■ Problem description ■
Return only the stretch of the material below that begins with the line containing "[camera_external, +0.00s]" and ends with the line containing "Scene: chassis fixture", exactly; both of those lines belong to it.

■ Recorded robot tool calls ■
============
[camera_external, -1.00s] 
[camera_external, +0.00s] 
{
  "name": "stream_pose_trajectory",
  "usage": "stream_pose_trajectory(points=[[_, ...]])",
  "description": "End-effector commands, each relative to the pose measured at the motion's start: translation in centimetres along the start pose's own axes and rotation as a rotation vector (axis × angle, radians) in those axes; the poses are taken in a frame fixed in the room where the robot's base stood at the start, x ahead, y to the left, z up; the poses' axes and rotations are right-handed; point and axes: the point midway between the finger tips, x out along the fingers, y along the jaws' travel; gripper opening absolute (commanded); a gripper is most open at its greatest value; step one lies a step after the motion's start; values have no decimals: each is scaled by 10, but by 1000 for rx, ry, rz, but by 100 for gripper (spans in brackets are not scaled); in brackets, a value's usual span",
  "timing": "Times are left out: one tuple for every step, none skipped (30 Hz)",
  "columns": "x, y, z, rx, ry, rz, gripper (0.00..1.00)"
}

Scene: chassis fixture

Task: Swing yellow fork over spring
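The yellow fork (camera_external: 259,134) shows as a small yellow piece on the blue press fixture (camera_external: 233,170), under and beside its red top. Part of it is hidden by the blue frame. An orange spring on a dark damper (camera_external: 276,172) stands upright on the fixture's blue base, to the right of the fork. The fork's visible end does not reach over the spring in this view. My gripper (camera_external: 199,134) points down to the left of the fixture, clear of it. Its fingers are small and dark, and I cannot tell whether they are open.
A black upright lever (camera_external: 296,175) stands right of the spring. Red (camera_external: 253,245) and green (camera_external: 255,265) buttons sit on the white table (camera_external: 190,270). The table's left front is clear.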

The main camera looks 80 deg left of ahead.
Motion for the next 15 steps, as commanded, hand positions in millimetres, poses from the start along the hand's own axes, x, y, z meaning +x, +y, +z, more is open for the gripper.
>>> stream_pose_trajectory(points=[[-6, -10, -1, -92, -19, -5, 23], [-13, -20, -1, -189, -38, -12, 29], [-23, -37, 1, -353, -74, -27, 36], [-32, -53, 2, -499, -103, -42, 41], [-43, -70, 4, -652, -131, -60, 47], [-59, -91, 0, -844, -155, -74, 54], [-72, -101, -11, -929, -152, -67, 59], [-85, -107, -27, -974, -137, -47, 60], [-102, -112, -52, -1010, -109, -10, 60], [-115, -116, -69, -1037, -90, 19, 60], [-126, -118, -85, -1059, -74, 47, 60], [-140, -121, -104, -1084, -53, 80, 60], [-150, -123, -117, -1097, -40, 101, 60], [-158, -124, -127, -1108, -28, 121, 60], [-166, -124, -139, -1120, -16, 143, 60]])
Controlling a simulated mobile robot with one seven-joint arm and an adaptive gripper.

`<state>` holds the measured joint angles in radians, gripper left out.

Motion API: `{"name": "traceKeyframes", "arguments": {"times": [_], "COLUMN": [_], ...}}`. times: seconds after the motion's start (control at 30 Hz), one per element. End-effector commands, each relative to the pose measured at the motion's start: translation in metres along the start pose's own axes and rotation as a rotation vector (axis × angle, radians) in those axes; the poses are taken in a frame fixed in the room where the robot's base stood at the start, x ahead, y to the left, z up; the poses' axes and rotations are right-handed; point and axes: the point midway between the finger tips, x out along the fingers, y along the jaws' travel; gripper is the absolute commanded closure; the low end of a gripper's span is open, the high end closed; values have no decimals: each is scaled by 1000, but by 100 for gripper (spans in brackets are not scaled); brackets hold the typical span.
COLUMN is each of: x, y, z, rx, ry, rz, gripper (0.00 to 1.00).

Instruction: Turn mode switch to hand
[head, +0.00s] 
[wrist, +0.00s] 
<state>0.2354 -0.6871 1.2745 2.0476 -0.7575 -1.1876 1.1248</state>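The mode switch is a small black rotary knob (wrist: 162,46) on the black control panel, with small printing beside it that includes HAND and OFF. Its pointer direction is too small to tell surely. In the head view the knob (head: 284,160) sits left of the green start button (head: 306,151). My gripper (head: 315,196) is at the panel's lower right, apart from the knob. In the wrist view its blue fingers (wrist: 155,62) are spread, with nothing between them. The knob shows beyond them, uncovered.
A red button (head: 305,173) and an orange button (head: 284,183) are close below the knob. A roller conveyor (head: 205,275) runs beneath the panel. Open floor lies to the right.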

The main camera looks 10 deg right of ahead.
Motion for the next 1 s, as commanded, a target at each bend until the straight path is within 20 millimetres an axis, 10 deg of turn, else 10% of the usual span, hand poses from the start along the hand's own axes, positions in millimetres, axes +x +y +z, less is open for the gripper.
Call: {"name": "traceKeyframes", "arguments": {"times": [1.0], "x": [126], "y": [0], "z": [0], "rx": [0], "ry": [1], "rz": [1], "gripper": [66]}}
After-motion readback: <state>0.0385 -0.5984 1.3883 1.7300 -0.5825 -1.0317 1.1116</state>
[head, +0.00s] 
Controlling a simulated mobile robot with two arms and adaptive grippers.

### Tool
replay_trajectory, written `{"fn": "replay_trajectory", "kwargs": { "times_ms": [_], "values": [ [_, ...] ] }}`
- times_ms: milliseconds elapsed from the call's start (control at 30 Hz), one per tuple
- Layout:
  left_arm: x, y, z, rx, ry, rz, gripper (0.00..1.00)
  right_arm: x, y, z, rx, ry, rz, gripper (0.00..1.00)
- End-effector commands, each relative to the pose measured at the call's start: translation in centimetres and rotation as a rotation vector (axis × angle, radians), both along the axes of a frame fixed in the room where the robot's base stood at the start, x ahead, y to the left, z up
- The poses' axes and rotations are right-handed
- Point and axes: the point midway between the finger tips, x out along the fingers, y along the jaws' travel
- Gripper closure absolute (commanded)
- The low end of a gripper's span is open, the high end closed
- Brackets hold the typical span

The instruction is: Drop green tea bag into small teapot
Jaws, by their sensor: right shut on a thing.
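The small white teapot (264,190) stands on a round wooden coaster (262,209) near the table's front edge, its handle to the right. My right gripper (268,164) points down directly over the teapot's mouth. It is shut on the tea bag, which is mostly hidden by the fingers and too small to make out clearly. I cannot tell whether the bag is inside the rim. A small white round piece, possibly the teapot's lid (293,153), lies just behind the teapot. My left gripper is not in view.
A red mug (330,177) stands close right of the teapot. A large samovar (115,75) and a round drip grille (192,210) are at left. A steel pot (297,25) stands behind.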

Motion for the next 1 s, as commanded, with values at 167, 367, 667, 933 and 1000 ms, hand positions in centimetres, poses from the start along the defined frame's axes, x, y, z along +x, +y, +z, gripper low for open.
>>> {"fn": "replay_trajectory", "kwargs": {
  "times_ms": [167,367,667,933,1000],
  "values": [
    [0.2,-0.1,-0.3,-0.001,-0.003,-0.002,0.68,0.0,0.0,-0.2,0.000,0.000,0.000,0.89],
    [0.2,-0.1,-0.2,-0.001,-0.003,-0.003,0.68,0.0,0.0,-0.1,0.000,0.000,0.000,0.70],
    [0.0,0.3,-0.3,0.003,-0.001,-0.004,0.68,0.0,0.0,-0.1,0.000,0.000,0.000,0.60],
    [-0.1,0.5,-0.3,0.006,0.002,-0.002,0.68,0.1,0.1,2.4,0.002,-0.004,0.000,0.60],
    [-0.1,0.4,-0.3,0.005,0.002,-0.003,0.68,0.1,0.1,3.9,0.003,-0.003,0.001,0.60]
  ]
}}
============
■ Answer to the exercise ■
[camera_external, +0.00s] 
{
  "name": "stream_pose_trajectory",
  "usage": "stream_pose_trajectory(points=[[_, ...]])",
  "description": "End-effector commands, each relative to the pose measured at the motion's start: translation in centimetres along the start pose's own axes and rotation as a rotation vector (axis × angle, radians) in those axes; the poses are taken in a frame fixed in the room where the robot's base stood at the start, x ahead, y to the left, z up; the poses' axes and rotations are right-handed; point and axes: the point midway between the finger tips, x out along the fingers, y along the jaws' travel; gripper opening absolute (commanded); a gripper is most open at its greatest value; step one lies a step after the motion's start; values have no decimals: each is scaled by 10, but by 1000 for rx, ry, rz, but by 100 for gripper (spans in brackets are not scaled); in brackets, a value's usual span",
  "timing": "Times are left out: one tuple for every step, none skipped (30 Hz)",
  "columns": "x, y, z, rx, ry, rz, gripper (0.00..1.00)"
}

Scene: chassis fixture

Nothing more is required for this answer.